Bjornson vineyard looks ideal. It has a mix of south, southwest and east exposures, with volcanic Nekia and Jory soils. The pictured block looks due south to Salem and is particularly rocky. Elevation is in the 500' range. The site is LIVE certified and there's even a wind turbine just out of view that provides electricity for vineyard operations. But how does that translate into wine? Based on what I've tasted from barrels at Grochau Cellars, this site produces powerful wines that retain great elegance. Not unlike Seven Springs. This is a different site, but the resemblance is promising.

We tried a few things at Mark's, including brand new Gamay noir made in their barn as well as official 2009 Bjornson Pinot Noir, made by Aaron Hess of Daedalus. The gamay is fresh and should be good home wine. I hope to get some Bjornson gamay grapes in the future. The '09 Bjornson shows nice restraint for the hot vintage, though Mark thinks it's just a bit closed still.

Then down to Evesham Wood close to Salem. Erin was delayed so we walked the estate Les Puits Sec vineyard, here in an old white block looking up to the Tudor style house, with winery in the basement. Very old world feel here. Looking the other way, we would see a great view of Mt. Hood and the Willamette Valley, though the elevation here is lower, only in the 300' to 400' range. The wines from this vineyard prove that elevation isn't everything.

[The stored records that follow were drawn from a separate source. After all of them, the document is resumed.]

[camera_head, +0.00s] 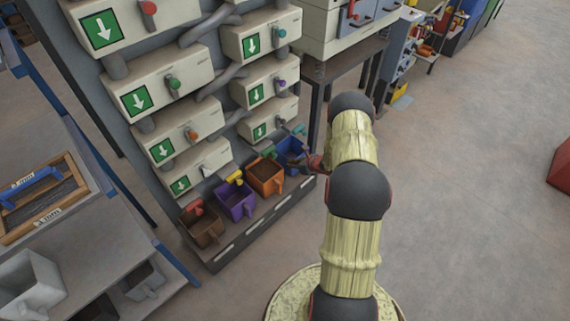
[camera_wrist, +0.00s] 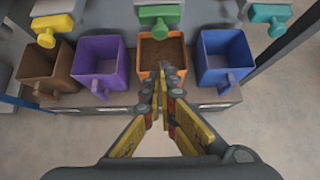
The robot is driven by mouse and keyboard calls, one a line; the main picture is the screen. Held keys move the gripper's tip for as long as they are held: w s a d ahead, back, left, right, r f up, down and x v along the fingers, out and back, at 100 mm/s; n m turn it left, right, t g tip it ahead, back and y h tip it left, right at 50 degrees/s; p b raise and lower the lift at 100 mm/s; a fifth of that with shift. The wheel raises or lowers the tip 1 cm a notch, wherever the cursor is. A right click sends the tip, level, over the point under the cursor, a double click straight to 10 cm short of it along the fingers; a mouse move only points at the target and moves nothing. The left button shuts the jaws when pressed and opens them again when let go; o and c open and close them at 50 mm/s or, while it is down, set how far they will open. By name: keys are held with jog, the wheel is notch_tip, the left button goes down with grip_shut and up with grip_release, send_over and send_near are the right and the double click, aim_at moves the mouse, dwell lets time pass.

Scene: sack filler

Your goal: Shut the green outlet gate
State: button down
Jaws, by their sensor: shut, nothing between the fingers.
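The green outlet gate (camera_wrist: 160,14) is a green plate with a rounded knob below it, at the top centre of the wrist view. In the head view the green gate (camera_head: 267,153) shows small above the orange bin. My gripper (camera_wrist: 165,84) is shut and empty, its tips in front of the orange bin (camera_wrist: 147,72), apart from the gate in the picture. In the head view my gripper (camera_head: 312,162) is by the blue bin, partly hidden by my arm. How far the gate is open I cannot tell.
A yellow gate (camera_wrist: 50,24) and a teal gate (camera_wrist: 270,13) flank the green one. Purple (camera_wrist: 102,68), blue (camera_wrist: 224,62) and brown (camera_wrist: 43,74) bins stand beside the orange bin, which holds brown material.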

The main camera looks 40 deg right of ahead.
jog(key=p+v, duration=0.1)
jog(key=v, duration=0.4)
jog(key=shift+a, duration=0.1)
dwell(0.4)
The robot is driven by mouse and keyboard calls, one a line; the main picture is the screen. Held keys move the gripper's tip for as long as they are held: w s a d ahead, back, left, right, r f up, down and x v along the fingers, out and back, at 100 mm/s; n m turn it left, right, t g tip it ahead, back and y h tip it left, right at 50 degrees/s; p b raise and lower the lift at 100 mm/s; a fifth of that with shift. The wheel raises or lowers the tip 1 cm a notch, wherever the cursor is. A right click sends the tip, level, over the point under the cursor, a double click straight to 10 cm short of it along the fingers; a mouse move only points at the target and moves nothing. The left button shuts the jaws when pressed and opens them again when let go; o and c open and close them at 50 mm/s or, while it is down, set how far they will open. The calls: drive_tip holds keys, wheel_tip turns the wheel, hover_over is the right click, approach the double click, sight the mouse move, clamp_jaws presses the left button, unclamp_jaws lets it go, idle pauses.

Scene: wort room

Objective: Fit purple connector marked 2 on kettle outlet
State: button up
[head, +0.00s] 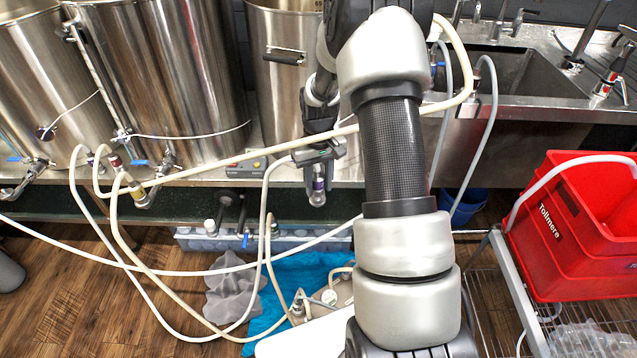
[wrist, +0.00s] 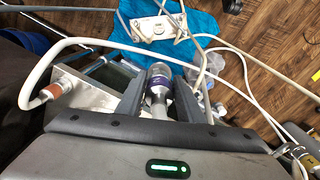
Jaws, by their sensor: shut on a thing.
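My gripper (head: 318,184) is shut on a metal connector with a purple band (wrist: 160,82). The connector hangs between the fingertips, in front of the bench edge; the band also shows in the head view. I cannot read a number on it. The nearest kettle (head: 285,85) stands just behind my gripper, partly hidden by my arm, and I cannot see its outlet. Two larger kettles (head: 175,70) stand to the left, with blue-handled valves (head: 143,164) low on their fronts. The connector is apart from those valves.
Pale hoses (head: 110,215) loop across the left side and below my gripper. A sink (head: 500,72) is at the right, red crates (head: 575,220) stand front right. A blue cloth (head: 290,283) and pump-like unit (head: 318,300) lie below. A small control box (head: 247,167) sits on the bench.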

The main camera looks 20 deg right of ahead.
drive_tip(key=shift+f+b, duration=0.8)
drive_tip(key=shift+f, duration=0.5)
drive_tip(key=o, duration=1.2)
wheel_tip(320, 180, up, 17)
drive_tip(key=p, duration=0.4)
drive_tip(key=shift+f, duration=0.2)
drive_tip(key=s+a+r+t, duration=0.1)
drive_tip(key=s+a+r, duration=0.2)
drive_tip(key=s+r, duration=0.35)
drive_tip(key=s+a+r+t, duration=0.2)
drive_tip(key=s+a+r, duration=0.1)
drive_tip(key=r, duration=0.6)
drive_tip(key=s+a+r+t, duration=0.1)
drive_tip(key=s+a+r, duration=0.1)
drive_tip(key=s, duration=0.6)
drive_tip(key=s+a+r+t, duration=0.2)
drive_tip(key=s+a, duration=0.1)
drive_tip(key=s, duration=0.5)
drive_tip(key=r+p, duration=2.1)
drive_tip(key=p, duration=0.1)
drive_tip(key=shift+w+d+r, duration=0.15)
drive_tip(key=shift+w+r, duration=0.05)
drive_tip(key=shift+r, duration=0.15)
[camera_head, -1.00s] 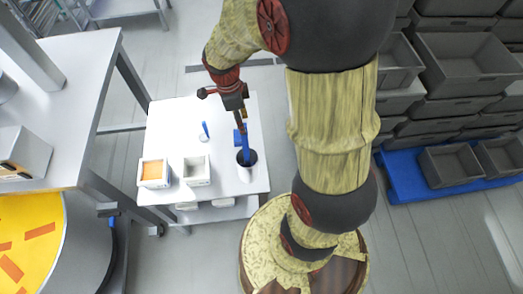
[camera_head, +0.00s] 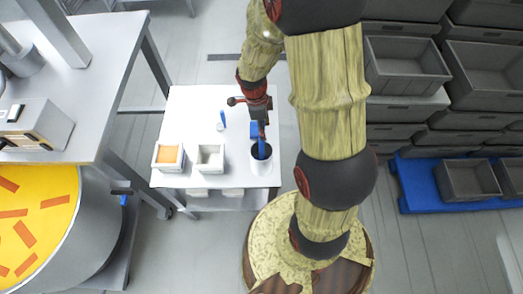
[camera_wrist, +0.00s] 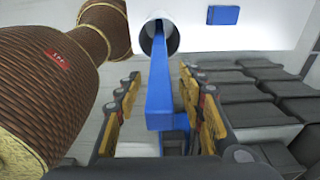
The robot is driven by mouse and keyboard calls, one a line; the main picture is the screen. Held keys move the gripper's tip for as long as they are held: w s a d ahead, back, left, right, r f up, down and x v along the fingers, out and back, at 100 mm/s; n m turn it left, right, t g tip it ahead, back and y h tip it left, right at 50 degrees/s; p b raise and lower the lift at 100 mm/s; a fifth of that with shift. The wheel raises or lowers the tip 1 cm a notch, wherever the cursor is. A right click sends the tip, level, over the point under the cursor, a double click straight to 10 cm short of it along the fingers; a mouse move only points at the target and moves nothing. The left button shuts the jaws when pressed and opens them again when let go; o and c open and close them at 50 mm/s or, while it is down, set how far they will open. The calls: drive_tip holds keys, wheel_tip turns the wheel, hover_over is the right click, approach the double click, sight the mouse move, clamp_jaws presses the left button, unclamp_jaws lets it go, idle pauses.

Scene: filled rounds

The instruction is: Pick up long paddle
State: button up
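The long blue paddle (camera_wrist: 160,80) stands in a white cylindrical holder (camera_wrist: 176,38) with a dark inside. In the head view, the paddle (camera_head: 262,148) rises from the holder (camera_head: 261,168) at the right front of the white table. My gripper (camera_head: 262,120) is at the paddle's upper end. In the wrist view, my gripper (camera_wrist: 163,105) has its fingers apart, one on each side of the paddle's end, with gaps visible. The paddle's lower end is hidden inside the holder.
A large pot (camera_head: 75,240) stands at left. Grey crates (camera_head: 405,62) fill the right.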

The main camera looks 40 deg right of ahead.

Before Erin arrives, we hang out on the crush pad checking out what's changed from five years ago when I worked the '05 harvest here. Yes, a shot of a younger and thinner me working with Russ. Pushing a drained fermenter into place by the old press, getting ready to empty it out the old fashioned way - with buckets. Even then, cellarmaster Miguel and brother Isaro were talking about a bin dumper. Waiting for Erin, we catch up a bit and the topic of the bin dumper surfaces. It's apparently going to happen.

When Erin arrives, we head into the cellar, seeing Miguel moving a stack of barrels with the funky old stand up forklift that reminds me of the droid/monster Box from the '70s era sci-fi classic Logan's Run. Maybe you had to be an impressionable kid with questionable taste to get see that one.

So we walk back into the barrel cave and start sampling various '09s still resting before bottling in winter or spring. A cask of Les Puit Sec is typically broader and full but with, again, nice restraint for the hot vintage. The lower elevation here mean this site comes in early, a boon in cool years, sometimes tougher in hot years but not this time. Very nice. Then Temperance Hill, '800 above Zenith and Bethel Heights, very ashy Pommard clone character with taut cherry and cranberry flavors. Love the finesse here. A sample of Eola Springs, from the western side of the Eola Hills, shows typical light and bright flavors. Good nerve here.

The Illahe we tried will go in a single vineyard bottling, though most barrels still make up the base of the Willamette Valley cuvee already bottled and released. This sample is floral and perfumed, without too much weight. Then a final taste, from the Bryn Mawr vineyard across the road from Bethel Heights. Not unlike Temperance, which is just up the road. Ashy, cherry, bright. This vineyard has been sold and perhaps Bjornson replaced it in 2010 going forward. Alas, no samples of Bjornson. The 2010s are too new to try, but Erin is excited as is every winemaker I've talked to. Here we see him with wine thief in hand, bathed in backlight and the fuzz of a crap iPhone camera. If you can see his smile, that's Erin. A big smile, and if I were the new owner of Evesham Wood with wines in cask like we just sampled, I would be smiling big too.

A postscript on the transition at Evesham Wood. Erin detailed what we've heard more generally elsewhere. Russ and Mary weren't looking to sell the winery as much as find the right place to hand it down. Apparently they offered it to Erin a while back but it took him a while to say yes. There's a weight to taking on what Russ and Mary built, and just as they wouldn't give it to anyone, Erin's smart enough to know he should make sure he felt up to it. Needless to say, he does, and he's very sensitive to not wanting much change in the approach. I thought pricing might go up, but no, there will be no increases beyond anything ordinary. There will be a bin dumper and already I saw two new presses. But the "Box" fork lift is staying. The farming. The winemaking approach, pretty much everything. Without saying any specifically, Erin mentioned that he and Russ don't agree on everything, which stands to reason. But that only underscores how much they do agree. Haden Fig, Erin's other label, will continue and provide more ground for experimentation. So Evesham Wood fans should be very excited for the future. I know I am.

We bid goodbyes with talk of comparing Bjornson barrels in the spring. That should be good.